Trump, Truth Social adlı sosyal medya platformundaki paylaşımında, “Harvard’ın vergi muafiyet statüsünü kaldıracağız. Hak ettikleri bu” ifadelerini kullandı. Bu açıklama, Trump yönetiminin önde gelen yükseköğretim kurumlarına yönelik baskısını artırdığı bir döneme denk geldi.
Harvard Üniversitesi’nden yapılan açıklamada ise, vergi muafiyetinin kaldırılmasının hukuki temelden yoksun olduğu belirtilerek, bu tür bir adımın üniversitenin eğitim ve araştırma misyonunu ciddi şekilde tehlikeye atacağı vurgulandı.
Fonlar Donduruldu, Dava Açıldı
Trump yönetimi, göreve başladığı Ocak ayından bu yana başta Harvard olmak üzere bazı üniversiteleri hedef alarak, kampüslerde antisemitizme izin verilmemesi ve azınlık gruplara yönelik çeşitlilik programlarının sonlandırılması gibi taleplerde bulunmuştu.
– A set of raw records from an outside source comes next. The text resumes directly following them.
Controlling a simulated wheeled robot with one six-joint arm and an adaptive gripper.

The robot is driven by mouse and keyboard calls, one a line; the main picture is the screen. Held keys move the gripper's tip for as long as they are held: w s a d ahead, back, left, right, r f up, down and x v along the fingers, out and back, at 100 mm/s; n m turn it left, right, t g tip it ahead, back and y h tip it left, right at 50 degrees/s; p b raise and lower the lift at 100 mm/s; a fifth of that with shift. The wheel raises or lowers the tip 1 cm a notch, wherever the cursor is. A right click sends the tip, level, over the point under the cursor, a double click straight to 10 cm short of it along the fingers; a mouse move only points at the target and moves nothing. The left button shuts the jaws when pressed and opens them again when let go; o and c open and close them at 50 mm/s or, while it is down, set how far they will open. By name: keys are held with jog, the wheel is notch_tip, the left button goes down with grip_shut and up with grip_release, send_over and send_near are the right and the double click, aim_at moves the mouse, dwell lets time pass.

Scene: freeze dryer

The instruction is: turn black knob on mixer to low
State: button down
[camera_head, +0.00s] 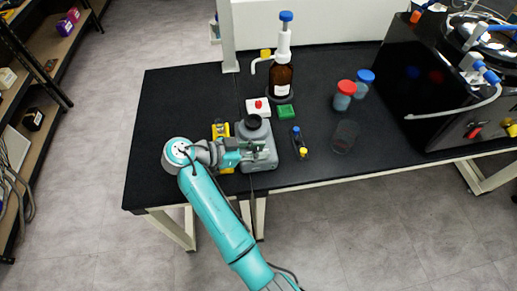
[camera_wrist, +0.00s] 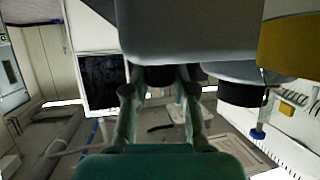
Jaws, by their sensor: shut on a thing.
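The grey mixer (camera_head: 262,134), with a dark cup on top, stands near the front edge of the black table. My gripper (camera_head: 257,148) reaches in from the left across the mixer's front side. In the wrist view the mixer's grey body (camera_wrist: 190,35) fills the top middle. My gripper's two fingers (camera_wrist: 159,92) are shut on a black knob (camera_wrist: 158,76) under that body. The knob is partly hidden and its setting cannot be read. A second dark round part (camera_wrist: 242,94) shows to the right, clear of the fingers.
A yellow object (camera_head: 221,130) stands just left of the mixer. A small rack with blue and yellow caps (camera_head: 299,142) is at its right. The table's left part is clear.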

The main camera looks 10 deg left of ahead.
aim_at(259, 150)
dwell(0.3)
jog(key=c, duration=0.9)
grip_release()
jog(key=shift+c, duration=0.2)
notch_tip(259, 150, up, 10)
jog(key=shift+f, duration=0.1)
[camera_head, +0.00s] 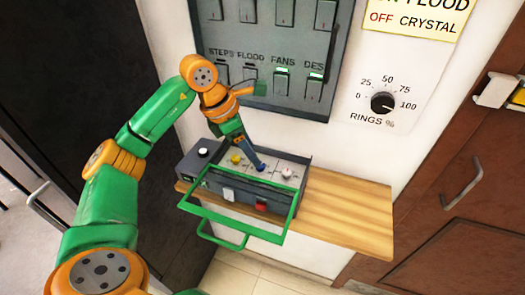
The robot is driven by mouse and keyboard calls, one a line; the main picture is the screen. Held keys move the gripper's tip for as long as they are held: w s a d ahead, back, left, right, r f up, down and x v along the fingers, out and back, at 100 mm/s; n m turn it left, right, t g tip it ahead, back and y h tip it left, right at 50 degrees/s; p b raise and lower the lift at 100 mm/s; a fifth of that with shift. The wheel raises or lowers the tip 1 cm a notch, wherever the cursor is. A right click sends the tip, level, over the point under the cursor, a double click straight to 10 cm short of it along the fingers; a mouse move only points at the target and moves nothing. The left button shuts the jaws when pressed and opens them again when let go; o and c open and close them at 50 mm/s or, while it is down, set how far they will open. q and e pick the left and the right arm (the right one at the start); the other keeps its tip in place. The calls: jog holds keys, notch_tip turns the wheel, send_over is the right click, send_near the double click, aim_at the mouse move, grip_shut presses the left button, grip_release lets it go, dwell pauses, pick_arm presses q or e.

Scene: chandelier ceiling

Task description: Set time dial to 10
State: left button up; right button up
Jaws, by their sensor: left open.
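A dark grey control box (190,167) sits on the wooden shelf below the wall panel. No label reading "time" is legible, so I cannot tell which knob is the time dial. My left gripper (259,165) points down at the box top, between the yellow and white knobs. Its jaws are open, but the narrow fingertips overlap a blue part there, and I cannot tell whether they touch it. My right gripper is out of view.
A green tubular frame (296,205) stands in front of the box. Its front has a white switch (229,194) and a red one (262,206). The wooden shelf (350,208) is bare on the right. A switch panel (274,62) and RINGS dial (382,102) are on the wall.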

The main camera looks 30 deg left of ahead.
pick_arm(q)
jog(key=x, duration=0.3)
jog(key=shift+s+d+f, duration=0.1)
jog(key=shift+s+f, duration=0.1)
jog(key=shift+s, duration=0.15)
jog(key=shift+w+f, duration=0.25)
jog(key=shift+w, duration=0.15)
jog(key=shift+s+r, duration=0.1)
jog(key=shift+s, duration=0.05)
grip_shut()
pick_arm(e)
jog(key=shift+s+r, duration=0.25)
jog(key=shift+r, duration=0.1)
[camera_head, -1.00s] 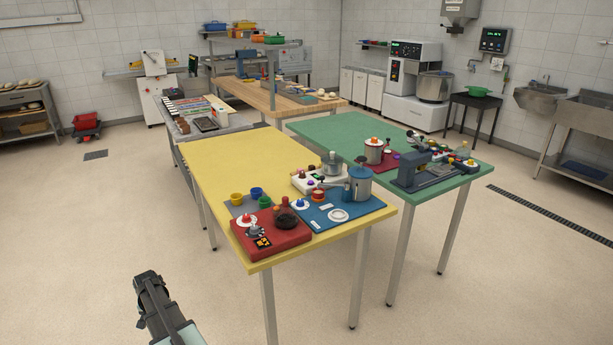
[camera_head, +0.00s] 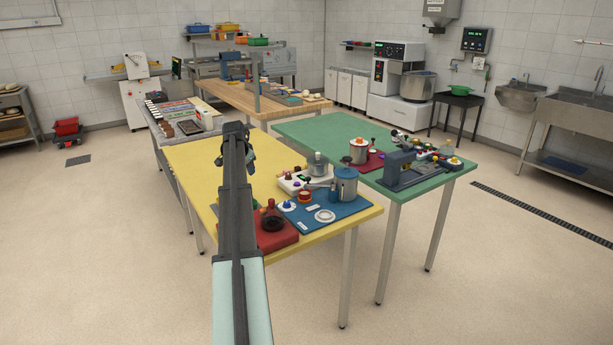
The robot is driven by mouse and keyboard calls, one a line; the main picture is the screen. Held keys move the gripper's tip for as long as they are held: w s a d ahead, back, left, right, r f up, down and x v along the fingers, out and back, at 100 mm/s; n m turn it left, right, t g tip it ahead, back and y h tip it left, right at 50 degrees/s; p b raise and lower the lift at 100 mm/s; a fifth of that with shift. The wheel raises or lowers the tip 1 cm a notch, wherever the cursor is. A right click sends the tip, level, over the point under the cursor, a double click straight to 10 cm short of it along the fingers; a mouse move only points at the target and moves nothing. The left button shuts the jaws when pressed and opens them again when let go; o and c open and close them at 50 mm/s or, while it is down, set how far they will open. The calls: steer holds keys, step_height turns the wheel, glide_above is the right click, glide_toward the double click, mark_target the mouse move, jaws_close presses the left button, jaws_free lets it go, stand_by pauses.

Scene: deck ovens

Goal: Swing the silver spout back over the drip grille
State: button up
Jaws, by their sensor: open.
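My arm reaches up over the yellow table (camera_head: 200,154), and my gripper (camera_head: 237,160) is at its far end, above the table's left part. The gripper is open and empty, partly covered by my own arm link. A red base (camera_head: 282,240) with a dark round bowl (camera_head: 273,221) stands at the table's front, to the right of my arm, which covers its left part. I cannot make out the silver spout or the drip grille; they are too small to tell or hidden behind my arm.
A blue board (camera_head: 344,214) with a blue canister (camera_head: 346,184) and a white ring (camera_head: 324,216) lies right of the red base. A white device (camera_head: 291,183) stands behind. The green table (camera_head: 310,128) holds more equipment. The yellow table's back is clear.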

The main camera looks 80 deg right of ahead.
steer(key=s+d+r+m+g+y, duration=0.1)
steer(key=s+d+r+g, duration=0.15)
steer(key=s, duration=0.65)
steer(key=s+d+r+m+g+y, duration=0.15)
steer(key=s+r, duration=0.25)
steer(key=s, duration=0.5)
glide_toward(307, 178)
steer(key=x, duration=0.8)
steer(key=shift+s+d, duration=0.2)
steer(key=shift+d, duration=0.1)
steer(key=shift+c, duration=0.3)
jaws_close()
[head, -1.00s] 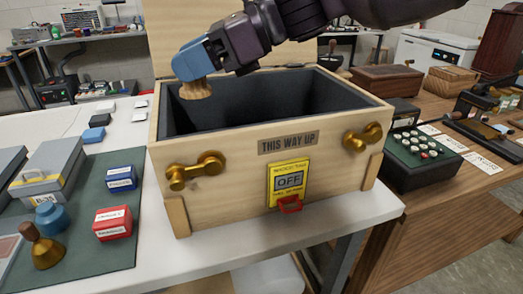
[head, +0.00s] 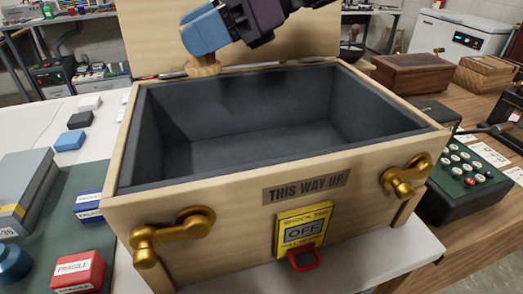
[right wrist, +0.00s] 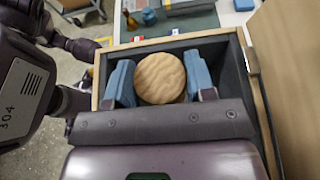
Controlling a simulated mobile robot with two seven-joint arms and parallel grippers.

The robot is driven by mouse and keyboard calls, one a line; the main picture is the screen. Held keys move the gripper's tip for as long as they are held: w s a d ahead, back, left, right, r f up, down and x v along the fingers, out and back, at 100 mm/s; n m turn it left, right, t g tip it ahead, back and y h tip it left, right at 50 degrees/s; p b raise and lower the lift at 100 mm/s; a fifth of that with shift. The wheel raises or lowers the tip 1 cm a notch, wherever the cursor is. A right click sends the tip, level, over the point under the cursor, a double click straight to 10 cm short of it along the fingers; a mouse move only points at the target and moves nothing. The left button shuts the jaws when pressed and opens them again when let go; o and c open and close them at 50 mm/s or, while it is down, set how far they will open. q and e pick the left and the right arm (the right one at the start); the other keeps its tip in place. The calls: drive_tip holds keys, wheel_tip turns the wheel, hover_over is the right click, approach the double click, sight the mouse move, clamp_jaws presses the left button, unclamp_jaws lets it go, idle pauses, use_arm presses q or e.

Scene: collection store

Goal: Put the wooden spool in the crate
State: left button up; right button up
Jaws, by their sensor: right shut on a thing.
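The wooden spool (head: 205,69) is pale wood with a round end that shows in the right wrist view (right wrist: 160,78). My right gripper (head: 206,62) has blue fingers and is shut on the spool, with one finger on each side of it in the right wrist view (right wrist: 160,84). The crate (head: 235,222) is light wood with a dark grey lining, a "THIS WAY UP" label and brass latches. Its lid stands open behind it, and the visible inside is empty. The spool is held above the crate's opening, toward the back left in the head view. My left gripper is not in view.
A red box (head: 78,272) and a grey case (head: 25,190) lie on a green mat left of the crate. A dark keyed device (head: 465,180) stands on the wooden table at right. The crate's raised lid (head: 150,40) bounds the back.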

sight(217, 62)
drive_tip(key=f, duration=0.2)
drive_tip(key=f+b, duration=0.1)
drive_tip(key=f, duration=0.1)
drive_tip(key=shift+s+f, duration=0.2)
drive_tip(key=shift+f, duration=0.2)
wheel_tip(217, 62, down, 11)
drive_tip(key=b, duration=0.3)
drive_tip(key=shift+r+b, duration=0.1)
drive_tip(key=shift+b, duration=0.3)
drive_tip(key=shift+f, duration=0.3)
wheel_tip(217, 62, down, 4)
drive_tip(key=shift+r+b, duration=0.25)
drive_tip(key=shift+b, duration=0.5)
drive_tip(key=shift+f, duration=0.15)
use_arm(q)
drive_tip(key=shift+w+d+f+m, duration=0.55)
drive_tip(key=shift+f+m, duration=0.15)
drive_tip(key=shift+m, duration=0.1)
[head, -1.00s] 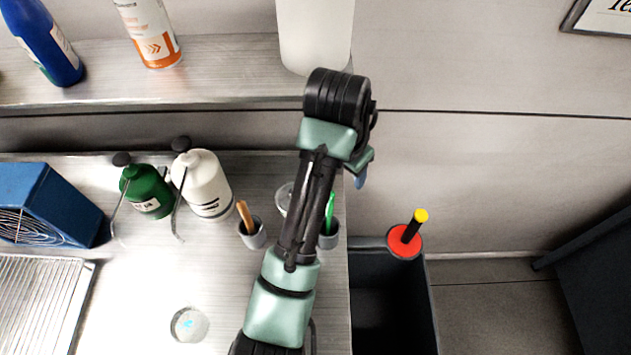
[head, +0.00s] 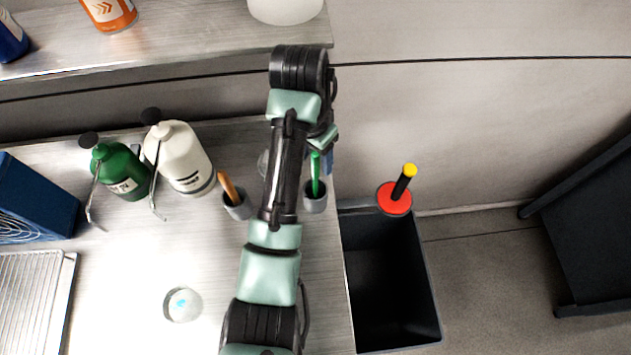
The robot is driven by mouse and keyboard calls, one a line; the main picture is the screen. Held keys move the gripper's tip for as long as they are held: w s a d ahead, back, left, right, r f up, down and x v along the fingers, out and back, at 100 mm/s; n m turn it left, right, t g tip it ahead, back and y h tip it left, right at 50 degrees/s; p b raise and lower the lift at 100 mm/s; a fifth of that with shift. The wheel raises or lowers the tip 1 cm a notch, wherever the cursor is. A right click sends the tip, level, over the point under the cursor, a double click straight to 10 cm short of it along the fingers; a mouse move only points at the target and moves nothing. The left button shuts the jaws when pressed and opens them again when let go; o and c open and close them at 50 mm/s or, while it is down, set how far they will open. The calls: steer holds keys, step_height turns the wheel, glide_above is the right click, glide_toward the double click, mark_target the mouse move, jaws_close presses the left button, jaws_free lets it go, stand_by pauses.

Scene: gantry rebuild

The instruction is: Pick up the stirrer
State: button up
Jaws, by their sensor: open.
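A green stick (head: 316,175) stands upright in a small grey cup (head: 316,202) just right of my arm. An orange-brown stick (head: 228,187) leans in a second grey cup (head: 238,208) left of my arm. I cannot tell for sure which of these is the stirrer. My gripper (head: 328,160) is open. It points down at the far end of my arm, behind the green stick in the picture, and is mostly hidden by my arm. A blue part of it shows beside the green stick; I cannot tell whether they touch.
A green pump bottle (head: 122,172) and a white pump bottle (head: 180,160) stand left on the steel counter. A clear round container (head: 184,304) stands in front. A dark bin (head: 392,285) is right of the counter, with a red disc (head: 394,199) at its far edge. A shelf (head: 200,40) runs behind.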

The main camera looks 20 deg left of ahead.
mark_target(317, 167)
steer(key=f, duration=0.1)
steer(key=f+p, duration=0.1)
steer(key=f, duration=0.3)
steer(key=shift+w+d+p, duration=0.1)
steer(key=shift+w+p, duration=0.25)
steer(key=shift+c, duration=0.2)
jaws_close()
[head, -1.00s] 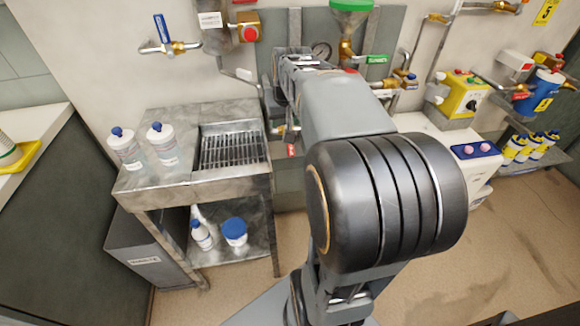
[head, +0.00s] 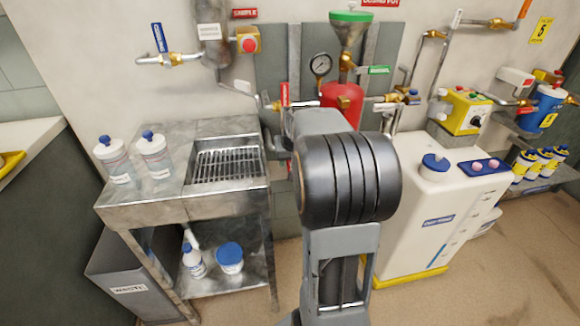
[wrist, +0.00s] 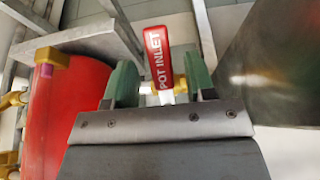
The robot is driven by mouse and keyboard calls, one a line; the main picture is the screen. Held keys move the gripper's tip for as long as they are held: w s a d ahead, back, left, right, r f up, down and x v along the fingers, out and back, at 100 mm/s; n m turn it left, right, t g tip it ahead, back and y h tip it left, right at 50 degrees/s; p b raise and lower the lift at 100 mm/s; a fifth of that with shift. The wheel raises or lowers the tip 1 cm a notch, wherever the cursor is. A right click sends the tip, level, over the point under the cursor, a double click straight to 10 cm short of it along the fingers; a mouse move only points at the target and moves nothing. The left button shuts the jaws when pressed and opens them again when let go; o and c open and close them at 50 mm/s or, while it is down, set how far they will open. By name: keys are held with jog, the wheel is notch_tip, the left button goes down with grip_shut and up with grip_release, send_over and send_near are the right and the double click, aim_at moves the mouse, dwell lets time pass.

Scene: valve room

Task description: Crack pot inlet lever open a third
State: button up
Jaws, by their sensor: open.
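The pot inlet lever (wrist: 158,58) has a red sleeve with white "POT INLET" lettering. In the wrist view it lies between the two green finger pads of my gripper (wrist: 160,80), with a gap visible at its left. My gripper is open; the fingers stand on either side of the lever. Brass of the valve (wrist: 180,84) shows beside the right pad. In the head view the red lever (head: 284,94) stands about upright, left of the red dosing pot (head: 343,97); my arm hides the gripper there.
The red pot (wrist: 70,105) is close to my left finger in the wrist view. In the head view, a pressure gauge (head: 320,64) and a green-handled valve (head: 379,70) are near the pot. A steel sink stand (head: 150,208) is left, a white tank (head: 430,215) right.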

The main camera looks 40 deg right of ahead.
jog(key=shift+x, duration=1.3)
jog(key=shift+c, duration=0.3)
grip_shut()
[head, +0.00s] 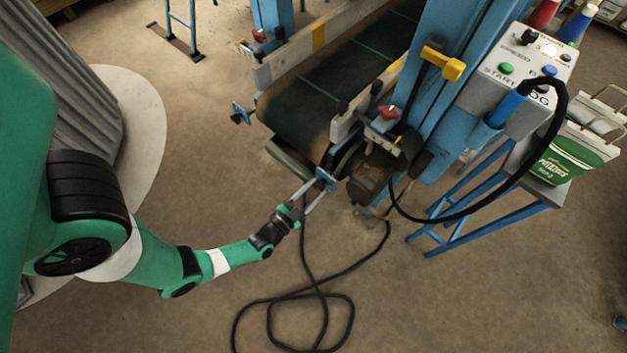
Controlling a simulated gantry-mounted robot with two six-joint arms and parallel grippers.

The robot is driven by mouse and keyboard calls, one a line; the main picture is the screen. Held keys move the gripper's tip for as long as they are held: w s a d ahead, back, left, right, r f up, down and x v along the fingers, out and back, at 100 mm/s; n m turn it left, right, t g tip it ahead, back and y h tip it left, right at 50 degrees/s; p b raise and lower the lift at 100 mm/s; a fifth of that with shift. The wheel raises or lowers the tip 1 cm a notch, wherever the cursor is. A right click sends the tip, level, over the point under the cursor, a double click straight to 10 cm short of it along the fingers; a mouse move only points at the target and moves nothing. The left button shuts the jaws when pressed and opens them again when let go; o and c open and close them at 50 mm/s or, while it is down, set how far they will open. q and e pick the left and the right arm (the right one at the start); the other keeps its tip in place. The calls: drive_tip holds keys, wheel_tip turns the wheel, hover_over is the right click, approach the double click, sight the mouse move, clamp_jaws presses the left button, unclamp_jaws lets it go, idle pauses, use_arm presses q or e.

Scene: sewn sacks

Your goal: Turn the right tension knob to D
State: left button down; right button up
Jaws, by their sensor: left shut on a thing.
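The right tension knob (326,178) is a small blue piece at the near end of the conveyor, on the right side of its frame. My left gripper (318,186) has its light-coloured fingers at this knob and is shut on it. The fingers partly cover the knob. Any letter marks around it, including a D, are too small to make out. A similar blue knob (240,114) sits on the left side of the conveyor's near end. My right gripper is not in view.
The dark conveyor belt (345,80) runs away behind the knobs. A motor (370,175) sits close right of my gripper. A black cable (320,293) lies looped on the floor below. A control box (525,75) and a blue stand (480,215) are at right.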

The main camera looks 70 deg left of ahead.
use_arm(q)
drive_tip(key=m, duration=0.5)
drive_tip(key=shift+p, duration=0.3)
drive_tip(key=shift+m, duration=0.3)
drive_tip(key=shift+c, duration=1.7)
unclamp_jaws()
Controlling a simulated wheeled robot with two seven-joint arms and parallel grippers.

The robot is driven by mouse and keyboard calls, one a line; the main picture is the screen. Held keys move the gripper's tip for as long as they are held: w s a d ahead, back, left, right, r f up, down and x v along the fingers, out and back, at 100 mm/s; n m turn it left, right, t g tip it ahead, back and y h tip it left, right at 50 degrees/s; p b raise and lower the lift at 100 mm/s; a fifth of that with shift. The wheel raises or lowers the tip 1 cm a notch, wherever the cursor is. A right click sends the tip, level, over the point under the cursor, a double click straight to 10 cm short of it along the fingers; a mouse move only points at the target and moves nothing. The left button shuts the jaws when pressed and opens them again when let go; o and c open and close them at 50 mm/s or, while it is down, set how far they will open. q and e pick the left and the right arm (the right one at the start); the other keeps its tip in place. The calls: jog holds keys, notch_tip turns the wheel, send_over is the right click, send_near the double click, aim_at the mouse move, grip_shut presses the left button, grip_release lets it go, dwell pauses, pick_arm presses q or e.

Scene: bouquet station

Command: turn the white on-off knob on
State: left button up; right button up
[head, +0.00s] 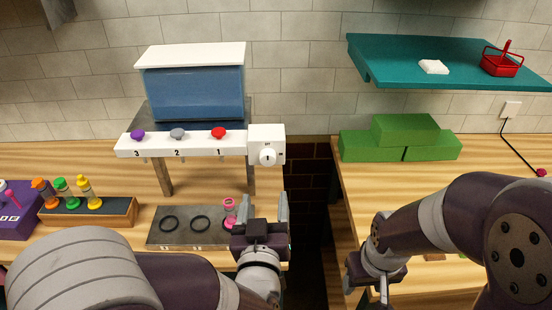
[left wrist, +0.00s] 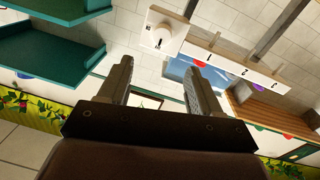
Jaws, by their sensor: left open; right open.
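The white on-off knob (head: 267,156) is round and sits on the front of a white box (head: 259,133) at the right end of the numbered panel. A short dark mark on the knob looks about upright; the small lettering around it is too small to read. The knob also shows in the left wrist view (left wrist: 160,38), beyond the fingertips. My left gripper (head: 268,205) is open and empty, below the knob in the head view and apart from it. My right gripper (head: 367,278) is open over the right counter, low in the head view.
The panel (head: 185,144) carries purple, grey and red knobs below a blue tank (head: 195,93). Green blocks (head: 404,138) and a teal shelf (head: 440,62) are right. A gap separates the counters.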

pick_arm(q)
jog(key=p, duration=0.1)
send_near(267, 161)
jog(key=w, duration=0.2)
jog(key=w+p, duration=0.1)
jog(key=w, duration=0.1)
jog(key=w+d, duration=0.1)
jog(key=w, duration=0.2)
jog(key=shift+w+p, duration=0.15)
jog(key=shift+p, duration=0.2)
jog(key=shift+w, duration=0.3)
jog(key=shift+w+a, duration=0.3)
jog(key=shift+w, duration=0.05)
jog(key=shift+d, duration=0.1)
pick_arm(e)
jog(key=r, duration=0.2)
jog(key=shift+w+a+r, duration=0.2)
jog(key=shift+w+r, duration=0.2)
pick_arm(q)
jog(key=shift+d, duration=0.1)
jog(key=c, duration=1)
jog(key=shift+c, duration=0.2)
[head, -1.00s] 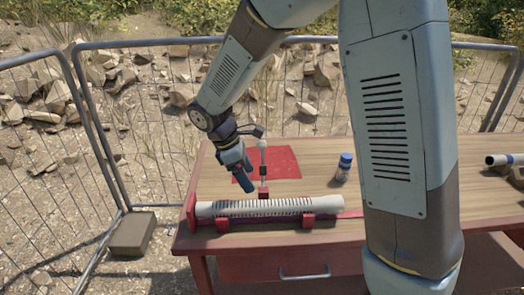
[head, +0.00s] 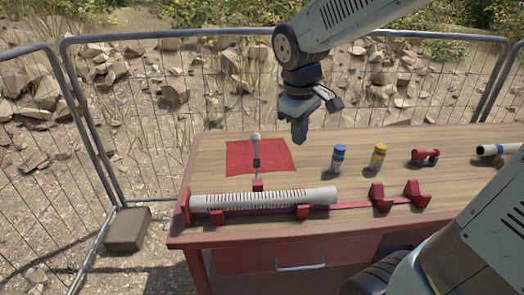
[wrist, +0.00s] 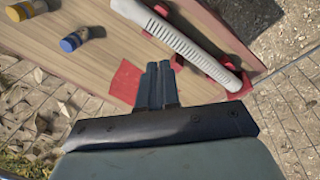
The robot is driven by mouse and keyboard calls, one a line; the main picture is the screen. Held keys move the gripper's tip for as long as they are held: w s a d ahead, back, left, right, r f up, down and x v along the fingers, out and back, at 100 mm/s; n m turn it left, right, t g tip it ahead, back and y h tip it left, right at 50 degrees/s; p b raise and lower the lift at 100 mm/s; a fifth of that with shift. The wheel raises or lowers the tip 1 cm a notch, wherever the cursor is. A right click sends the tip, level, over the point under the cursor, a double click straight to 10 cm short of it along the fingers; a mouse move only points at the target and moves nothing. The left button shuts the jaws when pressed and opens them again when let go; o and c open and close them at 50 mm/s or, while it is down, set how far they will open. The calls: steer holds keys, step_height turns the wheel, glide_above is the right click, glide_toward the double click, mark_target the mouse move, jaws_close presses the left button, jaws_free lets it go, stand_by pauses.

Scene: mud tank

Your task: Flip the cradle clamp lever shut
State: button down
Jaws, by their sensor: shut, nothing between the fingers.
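The clamp lever (head: 256,160) stands upright behind the cradle, a thin rod with a pale round knob on top, a dark band and a red base. A pale slotted pipe (head: 320,197) lies in the left part of the red cradle (head: 352,204); the pipe also shows in the wrist view (wrist: 190,45). My gripper (head: 299,140) is shut and empty, pointing down above the table, right of the lever and apart from it in the head view. In the wrist view its fingers (wrist: 160,68) are together; I cannot make out the lever there.
A red mat (head: 275,155) lies behind the lever. A blue-capped bottle (head: 338,160), a yellow-capped bottle (head: 379,158), a red fitting (head: 425,156) and another pipe (head: 497,149) are to the right. A wire fence (head: 180,110) runs behind the wooden table (head: 215,148).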

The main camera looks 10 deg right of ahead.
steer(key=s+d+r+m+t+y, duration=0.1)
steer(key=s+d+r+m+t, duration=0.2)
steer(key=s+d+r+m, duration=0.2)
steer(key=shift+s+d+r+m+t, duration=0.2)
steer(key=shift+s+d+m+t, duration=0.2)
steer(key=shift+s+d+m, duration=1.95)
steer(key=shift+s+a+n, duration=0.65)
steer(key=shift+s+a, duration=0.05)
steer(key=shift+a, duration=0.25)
Bu kapsamda, 11 Nisan’da Harvard’a gönderilen resmi bir mektupta, üniversite yönetiminde reform ve yeniden yapılandırma çağrısı yapılmıştı. Ancak Harvard, 14 Nisan’da bu talepleri reddetmişti.
Bunun üzerine Trump yönetimi, Harvard’a yönelik 2.2 milyar dolarlık federal fonu ve 60 milyon dolarlık sözleşme bedelini dondurma kararı aldı. Harvard ise geçtiğimiz hafta, bu kararı engellemek amacıyla federal hükümete karşı dava açtığını duyurdu.
Yabancı Öğrencilere Yönelik Baskılar
Gerilim sadece mali destekle sınırlı kalmadı. ABD İç Güvenlik Bakanı Kristi Noem, 16 Nisan’da yaptığı açıklamada Harvard’ın, 30 Nisan’a kadar yabancı öğrenci vizesi sahiplerinin yasa dışı ya da şiddet içeren faaliyetleri hakkında bilgi vermemesi durumunda uluslararası öğrenci kabul etme yetkisini kaybedebileceğini bildirdi.
Filistin Protestoları Gerginliği Tırmandırdı
Harvard ile Trump yönetimi arasındaki çatışmanın merkezinde, İsrail’in 2023 Ekim’inde Gazze’ye başlattığı saldırıların ardından ABD üniversitelerinde yükselen Filistin’e destek protestoları yer alıyor. Kampüslerde başlayan eylemler birçok üniversiteye yayılmış, öğrenci ve akademisyenler polis müdahalesiyle karşı karşıya kalmıştı. Trump ise bu süreçte, üniversiteleri Yahudi öğrencileri yeterince koruyamamakla suçlayarak sert eleştirilerde bulunmuştu.
Trump yönetiminin üniversiteler üzerindeki baskıyı artırmaya yönelik bu adımlarının, akademik özgürlük ve ifade hürriyeti konusunda tartışmaları daha da alevlendirmesi bekleniyor.